§ **Material for this exercise**:
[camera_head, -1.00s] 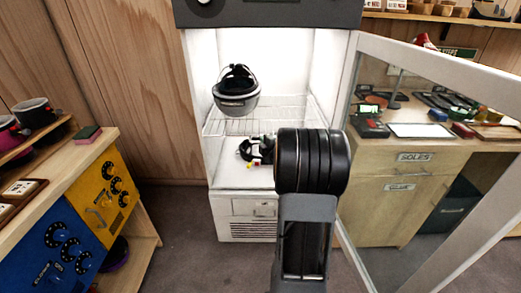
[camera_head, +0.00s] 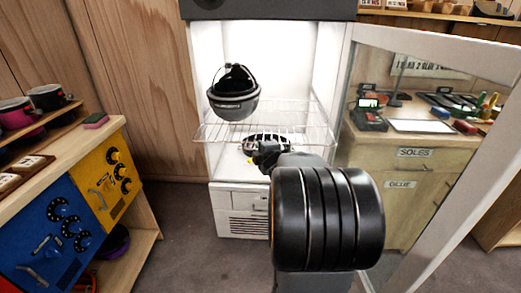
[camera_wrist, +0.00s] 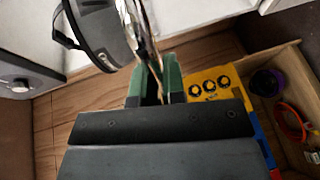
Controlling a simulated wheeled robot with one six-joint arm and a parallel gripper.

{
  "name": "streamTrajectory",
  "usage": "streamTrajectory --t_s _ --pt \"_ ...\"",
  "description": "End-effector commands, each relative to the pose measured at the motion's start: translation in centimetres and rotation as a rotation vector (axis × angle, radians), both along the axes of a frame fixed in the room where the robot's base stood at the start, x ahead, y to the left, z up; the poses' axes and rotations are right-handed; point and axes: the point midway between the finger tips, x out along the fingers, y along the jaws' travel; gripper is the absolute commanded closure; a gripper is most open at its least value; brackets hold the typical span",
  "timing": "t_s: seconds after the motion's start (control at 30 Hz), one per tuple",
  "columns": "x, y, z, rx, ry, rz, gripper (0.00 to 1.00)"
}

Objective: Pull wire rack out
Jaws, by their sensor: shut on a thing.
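The wire rack (camera_head: 222,132) is in the white cabinet (camera_head: 201,75), whose door stands open to the right. Its front edge juts a little past the cabinet opening. A dark grey helmet (camera_head: 236,103) sits on the rack's left part; it also shows in the wrist view (camera_wrist: 97,32). My gripper (camera_head: 264,152) is at the rack's front edge. In the wrist view, my gripper's green fingers (camera_wrist: 157,76) are closed around the rack, seen nearly edge-on as thin wires. My wrist hides part of the cabinet's lower right.
The open glass door (camera_head: 455,155) stands close to the right of my arm. A wooden unit with blue and yellow fronts (camera_head: 110,180) is at the left. The floor between is clear.

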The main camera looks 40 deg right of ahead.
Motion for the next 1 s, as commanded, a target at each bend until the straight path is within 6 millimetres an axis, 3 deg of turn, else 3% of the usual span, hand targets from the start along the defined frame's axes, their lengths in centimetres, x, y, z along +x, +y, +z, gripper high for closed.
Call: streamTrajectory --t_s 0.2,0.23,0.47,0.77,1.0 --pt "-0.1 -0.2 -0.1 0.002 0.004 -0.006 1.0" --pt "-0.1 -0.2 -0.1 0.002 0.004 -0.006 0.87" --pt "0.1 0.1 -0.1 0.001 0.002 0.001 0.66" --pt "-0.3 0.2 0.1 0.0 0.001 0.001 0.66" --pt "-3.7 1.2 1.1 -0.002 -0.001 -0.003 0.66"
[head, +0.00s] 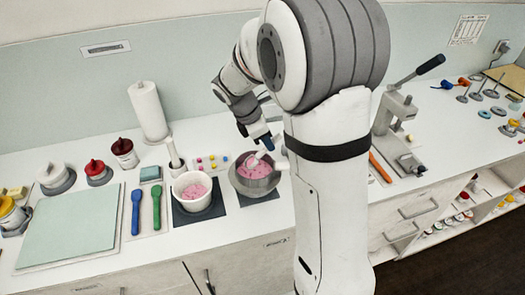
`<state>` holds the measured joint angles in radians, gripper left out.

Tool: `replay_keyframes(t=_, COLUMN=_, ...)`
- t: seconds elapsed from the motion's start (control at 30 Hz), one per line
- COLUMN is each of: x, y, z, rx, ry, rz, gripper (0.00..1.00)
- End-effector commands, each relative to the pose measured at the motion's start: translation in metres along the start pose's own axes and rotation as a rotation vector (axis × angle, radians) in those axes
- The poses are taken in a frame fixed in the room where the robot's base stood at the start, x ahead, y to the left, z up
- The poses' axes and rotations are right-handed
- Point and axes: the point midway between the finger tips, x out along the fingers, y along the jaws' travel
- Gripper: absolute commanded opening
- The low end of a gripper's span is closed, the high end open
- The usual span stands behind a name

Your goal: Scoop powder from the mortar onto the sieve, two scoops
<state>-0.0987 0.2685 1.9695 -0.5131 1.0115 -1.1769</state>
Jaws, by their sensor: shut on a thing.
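A white round bowl (178,190), which looks like the mortar, stands on a dark mat and holds pink powder (195,191). A grey bowl-shaped vessel (240,184), which may be the sieve, stands on a second dark mat to its right and also shows pink powder (261,176). My gripper (264,143) is above the back of the grey vessel, shut on a pale spoon-like tool (255,160). The tool's lower end is over or in the grey vessel; I cannot tell whether it touches the powder or carries any.
A pale pestle-like tool (174,156) stands behind the white bowl. Blue (136,212) and green (156,209) spoons lie left of it, beside a pale green board (70,228). A paper roll (148,111) stands behind. A lever press (398,130) stands to the right, beyond my arm.

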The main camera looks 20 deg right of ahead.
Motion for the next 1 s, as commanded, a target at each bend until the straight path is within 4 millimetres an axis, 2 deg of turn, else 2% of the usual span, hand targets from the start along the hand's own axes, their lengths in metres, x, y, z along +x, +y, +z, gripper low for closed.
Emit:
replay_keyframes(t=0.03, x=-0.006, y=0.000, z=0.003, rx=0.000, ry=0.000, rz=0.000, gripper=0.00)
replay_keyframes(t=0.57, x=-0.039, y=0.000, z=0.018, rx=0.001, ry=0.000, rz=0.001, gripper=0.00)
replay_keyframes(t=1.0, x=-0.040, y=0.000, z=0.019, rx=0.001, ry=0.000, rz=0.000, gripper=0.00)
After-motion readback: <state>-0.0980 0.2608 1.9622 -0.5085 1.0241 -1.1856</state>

§ **Work instructions**: Go through the material above and copy each line that has the word "joint".

§ **Reply**:
Controlling a simulated wheeled robot with one six-joint arm and a parallel gripper.
`<state>` holds the measured joint angles in radians, gripper left out.

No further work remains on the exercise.